Depois de breve afastamento de Brasília para uma rinoplastia, da qual saiu com semblante mudado, atiçando as implacáveis redes, a deputada federal Erika Hilton, 31 anos, está de volta à cena, demarcando um terreno em que ela própria representa um avanço notável — é a primeira parlamentar transexual (junto da colega Duda Salabert, PDT-MG) a ocupar tão alta tribuna. No posto de líder do PSOL-Rede, Erika quer dar visibilidade a bandeiras que vem arrastando aos holofotes desde os tempos de ativismo estudantil na faculdade de pedagogia e, mais tarde, como vereadora em São Paulo, pleito em que foi campeã nacional de votos. Transfobia e violência de gênero estão no rol de suas pautas, as quais defende em meio às hostilidades de alguns membros do Congresso, que sente na pele. Nascida em Franco da Rocha, na região metropolitana paulista, ela revive nesta entrevista a VEJA o momento em que se entendeu como trans, o que viria a produzir uma fissura familiar, levando à sua expulsão de casa e à prostituição nas ruas. De fala ligeira e afiada, a deputada, recém-contratada por uma agência de modelos, não poupa nem a esquerda, onde também vê germinar o preconceito. “Ele está por toda a parte”, dispara.
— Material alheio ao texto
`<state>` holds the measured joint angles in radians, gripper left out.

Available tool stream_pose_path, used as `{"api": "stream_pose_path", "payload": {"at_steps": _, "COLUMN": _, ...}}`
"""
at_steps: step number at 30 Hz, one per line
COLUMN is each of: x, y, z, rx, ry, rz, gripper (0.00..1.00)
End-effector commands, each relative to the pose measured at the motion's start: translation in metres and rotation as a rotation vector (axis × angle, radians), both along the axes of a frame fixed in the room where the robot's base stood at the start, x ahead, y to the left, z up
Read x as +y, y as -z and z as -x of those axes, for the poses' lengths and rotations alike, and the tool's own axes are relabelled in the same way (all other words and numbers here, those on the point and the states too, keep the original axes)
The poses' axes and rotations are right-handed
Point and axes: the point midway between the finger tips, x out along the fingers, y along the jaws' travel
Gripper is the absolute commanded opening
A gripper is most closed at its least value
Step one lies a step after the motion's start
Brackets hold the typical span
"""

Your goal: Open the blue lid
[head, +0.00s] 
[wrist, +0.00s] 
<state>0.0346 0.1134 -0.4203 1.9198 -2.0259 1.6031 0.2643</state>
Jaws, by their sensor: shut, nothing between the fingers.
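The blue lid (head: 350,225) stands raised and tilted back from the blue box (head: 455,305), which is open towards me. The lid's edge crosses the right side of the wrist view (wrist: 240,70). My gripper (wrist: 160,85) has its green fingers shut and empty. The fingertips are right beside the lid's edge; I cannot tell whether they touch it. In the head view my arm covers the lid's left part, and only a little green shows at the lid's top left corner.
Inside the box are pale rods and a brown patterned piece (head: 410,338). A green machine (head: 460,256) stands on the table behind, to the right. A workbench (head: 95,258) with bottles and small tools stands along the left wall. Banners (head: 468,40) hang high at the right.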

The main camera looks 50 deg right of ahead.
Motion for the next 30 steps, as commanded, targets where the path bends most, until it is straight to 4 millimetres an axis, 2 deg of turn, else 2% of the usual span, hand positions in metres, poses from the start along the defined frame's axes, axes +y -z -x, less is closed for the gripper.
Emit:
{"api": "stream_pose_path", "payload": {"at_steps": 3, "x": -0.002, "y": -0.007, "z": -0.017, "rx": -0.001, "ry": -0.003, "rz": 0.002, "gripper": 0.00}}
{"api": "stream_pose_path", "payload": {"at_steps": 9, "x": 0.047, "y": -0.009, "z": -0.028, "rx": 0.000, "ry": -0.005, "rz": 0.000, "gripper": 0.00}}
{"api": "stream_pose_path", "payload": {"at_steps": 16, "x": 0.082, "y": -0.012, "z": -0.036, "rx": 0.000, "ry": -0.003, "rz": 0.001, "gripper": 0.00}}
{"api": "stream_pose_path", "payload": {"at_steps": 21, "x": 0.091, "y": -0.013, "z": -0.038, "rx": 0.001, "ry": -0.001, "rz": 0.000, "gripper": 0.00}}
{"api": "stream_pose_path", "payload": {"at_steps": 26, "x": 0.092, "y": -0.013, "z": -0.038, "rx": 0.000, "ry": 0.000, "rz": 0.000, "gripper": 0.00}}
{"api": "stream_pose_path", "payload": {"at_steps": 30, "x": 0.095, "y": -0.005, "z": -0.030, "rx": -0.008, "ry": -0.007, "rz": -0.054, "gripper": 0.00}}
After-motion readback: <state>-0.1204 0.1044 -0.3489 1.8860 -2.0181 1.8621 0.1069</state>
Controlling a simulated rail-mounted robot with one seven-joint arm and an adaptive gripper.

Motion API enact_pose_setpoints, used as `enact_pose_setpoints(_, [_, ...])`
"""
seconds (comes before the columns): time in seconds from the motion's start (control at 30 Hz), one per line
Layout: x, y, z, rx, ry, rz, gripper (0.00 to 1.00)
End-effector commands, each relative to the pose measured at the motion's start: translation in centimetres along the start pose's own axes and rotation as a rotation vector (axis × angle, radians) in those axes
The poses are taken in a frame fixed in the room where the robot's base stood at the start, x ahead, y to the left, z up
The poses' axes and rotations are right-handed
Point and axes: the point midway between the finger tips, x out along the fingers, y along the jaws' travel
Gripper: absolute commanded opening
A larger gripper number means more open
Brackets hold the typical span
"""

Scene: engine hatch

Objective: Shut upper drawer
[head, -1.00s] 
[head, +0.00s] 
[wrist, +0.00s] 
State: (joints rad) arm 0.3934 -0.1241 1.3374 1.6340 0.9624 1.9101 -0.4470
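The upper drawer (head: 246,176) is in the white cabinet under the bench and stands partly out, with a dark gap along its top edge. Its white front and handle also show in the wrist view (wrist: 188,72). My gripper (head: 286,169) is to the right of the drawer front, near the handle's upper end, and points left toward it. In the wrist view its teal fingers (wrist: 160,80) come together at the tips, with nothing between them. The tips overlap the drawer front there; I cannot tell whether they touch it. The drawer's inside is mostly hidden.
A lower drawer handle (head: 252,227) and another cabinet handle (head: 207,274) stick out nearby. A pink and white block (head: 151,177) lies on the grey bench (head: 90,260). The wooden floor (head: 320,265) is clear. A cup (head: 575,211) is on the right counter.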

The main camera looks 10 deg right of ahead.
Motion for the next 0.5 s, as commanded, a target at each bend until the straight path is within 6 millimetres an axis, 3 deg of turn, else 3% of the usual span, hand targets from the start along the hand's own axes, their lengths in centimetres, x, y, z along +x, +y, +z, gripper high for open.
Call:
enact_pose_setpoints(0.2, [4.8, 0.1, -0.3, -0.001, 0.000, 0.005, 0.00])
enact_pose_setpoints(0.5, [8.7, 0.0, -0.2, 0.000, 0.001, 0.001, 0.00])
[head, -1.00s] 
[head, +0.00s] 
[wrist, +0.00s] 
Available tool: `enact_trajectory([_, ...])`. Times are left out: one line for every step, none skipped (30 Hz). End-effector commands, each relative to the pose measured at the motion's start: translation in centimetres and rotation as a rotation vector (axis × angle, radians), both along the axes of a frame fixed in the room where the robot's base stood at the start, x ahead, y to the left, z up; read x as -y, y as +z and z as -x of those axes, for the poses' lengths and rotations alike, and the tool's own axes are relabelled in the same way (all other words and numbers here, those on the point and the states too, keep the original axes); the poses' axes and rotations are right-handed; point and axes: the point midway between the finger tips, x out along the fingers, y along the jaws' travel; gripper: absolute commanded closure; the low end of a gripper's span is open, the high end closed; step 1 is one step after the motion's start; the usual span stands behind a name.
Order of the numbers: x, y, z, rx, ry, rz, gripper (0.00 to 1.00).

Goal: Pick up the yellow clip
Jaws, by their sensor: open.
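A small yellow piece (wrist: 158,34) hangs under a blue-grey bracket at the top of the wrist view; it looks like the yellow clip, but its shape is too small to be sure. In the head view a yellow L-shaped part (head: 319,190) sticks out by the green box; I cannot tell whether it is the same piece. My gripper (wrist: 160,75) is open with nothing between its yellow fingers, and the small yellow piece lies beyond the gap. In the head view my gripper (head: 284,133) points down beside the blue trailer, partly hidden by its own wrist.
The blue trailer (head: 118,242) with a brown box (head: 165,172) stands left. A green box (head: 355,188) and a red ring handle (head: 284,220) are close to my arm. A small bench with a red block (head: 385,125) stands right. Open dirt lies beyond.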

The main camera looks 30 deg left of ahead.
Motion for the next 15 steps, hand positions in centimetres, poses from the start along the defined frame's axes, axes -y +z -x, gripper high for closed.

Como foi recebida em Brasília, ao estrear como deputada federal em 2023? De forma bastante hostil, comportamento que reflete uma instituição majoritariamente masculina, branca e que não é só machista, mas LGBTfóbica. É verdade que, à medida que conquisto meu espaço, essa barreira, alimentada por estereótipos, vai mudando. Mas há setores na Câmara, como o da extrema direita, intolerantes e barulhentos, que só querem criar obstáculos a pessoas como eu, dentro e fora do Parlamento.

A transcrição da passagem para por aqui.